◆ Directive ◆
Only the lines starting at the one with "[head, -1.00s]" and ending at the one with "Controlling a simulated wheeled" should be copied, exactly and with both ends kept.

Data from robot episodes
[Begin]

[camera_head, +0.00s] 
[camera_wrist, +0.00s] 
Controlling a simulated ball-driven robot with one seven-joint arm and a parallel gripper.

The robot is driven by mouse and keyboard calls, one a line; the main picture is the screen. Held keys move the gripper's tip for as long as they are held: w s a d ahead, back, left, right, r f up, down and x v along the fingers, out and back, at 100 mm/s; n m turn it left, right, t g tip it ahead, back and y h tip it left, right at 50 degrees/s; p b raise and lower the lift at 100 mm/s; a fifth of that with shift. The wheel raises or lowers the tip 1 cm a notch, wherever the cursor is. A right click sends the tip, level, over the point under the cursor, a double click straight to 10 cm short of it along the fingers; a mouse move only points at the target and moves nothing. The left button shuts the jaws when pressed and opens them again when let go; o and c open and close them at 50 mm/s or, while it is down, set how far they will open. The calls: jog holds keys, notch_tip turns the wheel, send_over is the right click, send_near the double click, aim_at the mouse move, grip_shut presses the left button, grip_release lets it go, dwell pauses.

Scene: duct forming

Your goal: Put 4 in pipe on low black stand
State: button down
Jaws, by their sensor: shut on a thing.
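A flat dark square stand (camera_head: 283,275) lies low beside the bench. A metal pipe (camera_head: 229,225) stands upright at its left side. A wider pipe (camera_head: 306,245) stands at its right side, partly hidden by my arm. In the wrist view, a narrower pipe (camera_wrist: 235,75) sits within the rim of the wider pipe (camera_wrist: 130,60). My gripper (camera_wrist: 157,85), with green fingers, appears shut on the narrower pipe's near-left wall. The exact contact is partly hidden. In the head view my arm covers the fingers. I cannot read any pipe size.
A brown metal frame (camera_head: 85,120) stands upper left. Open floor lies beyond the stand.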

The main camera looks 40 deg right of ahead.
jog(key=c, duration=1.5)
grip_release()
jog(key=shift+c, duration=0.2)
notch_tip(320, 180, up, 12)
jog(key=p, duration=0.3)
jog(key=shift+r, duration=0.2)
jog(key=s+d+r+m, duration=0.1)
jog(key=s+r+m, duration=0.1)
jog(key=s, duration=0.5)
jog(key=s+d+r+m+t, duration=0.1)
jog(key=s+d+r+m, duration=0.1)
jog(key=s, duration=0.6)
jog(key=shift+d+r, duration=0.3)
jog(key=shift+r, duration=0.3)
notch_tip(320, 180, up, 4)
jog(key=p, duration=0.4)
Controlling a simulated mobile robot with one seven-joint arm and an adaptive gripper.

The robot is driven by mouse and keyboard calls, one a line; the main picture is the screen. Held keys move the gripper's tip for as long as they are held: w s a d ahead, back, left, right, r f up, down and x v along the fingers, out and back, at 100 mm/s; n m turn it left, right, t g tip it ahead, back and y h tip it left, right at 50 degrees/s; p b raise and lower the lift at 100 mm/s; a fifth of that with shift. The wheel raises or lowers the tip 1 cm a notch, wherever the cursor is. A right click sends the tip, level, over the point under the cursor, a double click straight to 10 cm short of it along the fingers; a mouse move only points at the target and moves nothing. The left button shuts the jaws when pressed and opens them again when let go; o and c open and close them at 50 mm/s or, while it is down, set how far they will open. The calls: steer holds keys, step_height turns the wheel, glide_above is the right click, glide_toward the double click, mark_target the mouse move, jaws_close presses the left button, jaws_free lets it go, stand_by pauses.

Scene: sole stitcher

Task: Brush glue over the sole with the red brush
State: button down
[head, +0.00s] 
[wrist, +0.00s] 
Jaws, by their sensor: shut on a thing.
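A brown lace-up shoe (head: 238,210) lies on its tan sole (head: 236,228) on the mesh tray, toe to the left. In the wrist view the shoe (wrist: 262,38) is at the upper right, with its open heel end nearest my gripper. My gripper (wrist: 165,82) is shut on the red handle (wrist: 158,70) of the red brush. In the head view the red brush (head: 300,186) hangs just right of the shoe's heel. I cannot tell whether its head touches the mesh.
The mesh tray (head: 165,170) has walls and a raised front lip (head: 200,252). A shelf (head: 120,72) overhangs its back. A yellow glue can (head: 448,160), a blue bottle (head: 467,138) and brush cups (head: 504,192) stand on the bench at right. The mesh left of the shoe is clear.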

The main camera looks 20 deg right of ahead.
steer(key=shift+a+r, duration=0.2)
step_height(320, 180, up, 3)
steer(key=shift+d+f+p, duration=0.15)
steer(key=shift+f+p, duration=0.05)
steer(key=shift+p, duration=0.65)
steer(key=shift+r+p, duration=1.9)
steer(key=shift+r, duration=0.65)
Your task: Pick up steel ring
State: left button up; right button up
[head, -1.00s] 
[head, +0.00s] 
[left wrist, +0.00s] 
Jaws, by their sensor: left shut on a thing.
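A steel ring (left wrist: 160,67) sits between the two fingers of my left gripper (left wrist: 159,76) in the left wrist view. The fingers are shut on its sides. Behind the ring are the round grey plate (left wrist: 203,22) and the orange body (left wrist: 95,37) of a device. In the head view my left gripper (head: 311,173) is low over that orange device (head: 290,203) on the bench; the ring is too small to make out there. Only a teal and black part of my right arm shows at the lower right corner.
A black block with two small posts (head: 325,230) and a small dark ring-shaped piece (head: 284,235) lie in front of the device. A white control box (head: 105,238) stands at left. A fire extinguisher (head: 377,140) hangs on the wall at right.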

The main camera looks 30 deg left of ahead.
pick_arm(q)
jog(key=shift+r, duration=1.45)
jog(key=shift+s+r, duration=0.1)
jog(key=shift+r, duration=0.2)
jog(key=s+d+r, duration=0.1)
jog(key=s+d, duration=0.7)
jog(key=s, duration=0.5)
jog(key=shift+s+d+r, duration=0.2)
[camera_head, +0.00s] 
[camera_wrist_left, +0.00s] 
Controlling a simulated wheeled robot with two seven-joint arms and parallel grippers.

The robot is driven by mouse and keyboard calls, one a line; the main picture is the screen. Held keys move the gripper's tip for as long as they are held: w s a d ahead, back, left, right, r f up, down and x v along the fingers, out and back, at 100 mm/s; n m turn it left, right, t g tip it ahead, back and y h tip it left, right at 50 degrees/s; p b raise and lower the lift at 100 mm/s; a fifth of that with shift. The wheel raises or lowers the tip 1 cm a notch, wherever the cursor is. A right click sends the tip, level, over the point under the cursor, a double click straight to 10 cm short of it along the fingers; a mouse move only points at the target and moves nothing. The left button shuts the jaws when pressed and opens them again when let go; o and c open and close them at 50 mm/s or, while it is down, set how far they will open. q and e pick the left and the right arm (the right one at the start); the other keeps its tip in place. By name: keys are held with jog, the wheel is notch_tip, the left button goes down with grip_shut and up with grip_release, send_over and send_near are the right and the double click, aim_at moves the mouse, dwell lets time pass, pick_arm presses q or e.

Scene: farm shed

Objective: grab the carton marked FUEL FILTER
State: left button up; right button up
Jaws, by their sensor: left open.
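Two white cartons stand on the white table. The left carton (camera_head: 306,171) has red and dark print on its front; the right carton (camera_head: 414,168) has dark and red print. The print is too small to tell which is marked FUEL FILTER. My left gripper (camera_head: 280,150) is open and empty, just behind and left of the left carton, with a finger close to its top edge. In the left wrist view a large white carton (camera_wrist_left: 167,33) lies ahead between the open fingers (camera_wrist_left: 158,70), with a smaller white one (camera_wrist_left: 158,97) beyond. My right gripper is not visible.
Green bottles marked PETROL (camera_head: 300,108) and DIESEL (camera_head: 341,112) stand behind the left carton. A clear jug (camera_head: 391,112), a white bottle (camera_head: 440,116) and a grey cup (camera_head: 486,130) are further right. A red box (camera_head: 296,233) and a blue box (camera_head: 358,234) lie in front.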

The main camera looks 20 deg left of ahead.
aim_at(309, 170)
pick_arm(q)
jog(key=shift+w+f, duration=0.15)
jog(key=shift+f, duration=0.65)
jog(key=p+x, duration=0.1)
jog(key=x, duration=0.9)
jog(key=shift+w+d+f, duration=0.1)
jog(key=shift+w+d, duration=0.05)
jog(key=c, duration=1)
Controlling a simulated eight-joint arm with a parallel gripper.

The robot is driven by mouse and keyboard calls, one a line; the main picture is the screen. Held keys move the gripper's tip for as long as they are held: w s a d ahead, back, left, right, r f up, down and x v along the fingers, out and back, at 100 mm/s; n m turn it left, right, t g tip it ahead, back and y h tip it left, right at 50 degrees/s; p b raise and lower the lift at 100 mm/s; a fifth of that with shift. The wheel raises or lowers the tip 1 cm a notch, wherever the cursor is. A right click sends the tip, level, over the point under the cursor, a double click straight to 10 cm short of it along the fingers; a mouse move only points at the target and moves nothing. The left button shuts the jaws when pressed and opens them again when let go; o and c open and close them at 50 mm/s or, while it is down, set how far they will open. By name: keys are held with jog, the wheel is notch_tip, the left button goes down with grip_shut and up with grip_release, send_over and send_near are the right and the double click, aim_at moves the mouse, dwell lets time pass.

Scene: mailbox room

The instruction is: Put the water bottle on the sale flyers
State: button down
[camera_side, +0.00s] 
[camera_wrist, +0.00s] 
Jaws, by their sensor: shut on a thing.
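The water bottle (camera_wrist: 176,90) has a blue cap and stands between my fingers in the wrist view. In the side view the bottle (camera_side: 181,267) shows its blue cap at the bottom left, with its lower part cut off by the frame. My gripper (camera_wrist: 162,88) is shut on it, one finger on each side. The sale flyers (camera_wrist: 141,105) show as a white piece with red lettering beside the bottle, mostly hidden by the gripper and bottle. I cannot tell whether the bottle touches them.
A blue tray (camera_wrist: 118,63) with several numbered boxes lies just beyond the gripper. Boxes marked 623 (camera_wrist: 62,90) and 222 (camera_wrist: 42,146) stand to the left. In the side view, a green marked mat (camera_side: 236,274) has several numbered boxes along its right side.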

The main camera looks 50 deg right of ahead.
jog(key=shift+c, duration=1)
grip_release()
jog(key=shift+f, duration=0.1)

[End]

◆ Complete answer ◆
[head, -1.00s] 
[head, +0.00s] 
[left wrist, +0.00s] 
Jaws, by their sensor: left shut on a thing.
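A steel ring (left wrist: 160,67) sits between the two fingers of my left gripper (left wrist: 159,76) in the left wrist view. The fingers are shut on its sides. Behind the ring are the round grey plate (left wrist: 203,22) and the orange body (left wrist: 95,37) of a device. In the head view my left gripper (head: 311,173) is low over that orange device (head: 290,203) on the bench; the ring is too small to make out there. Only a teal and black part of my right arm shows at the lower right corner.
A black block with two small posts (head: 325,230) and a small dark ring-shaped piece (head: 284,235) lie in front of the device. A white control box (head: 105,238) stands at left. A fire extinguisher (head: 377,140) hangs on the wall at right.

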The main camera looks 30 deg left of ahead.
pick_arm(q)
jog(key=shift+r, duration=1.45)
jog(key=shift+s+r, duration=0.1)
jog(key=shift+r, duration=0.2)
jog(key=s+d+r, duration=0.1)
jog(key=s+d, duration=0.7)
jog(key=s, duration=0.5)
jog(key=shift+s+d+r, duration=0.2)
[camera_head, +0.00s] 
[camera_wrist_left, +0.00s] 
Controlling a simulated wheeled robot with two seven-joint arms and parallel grippers.

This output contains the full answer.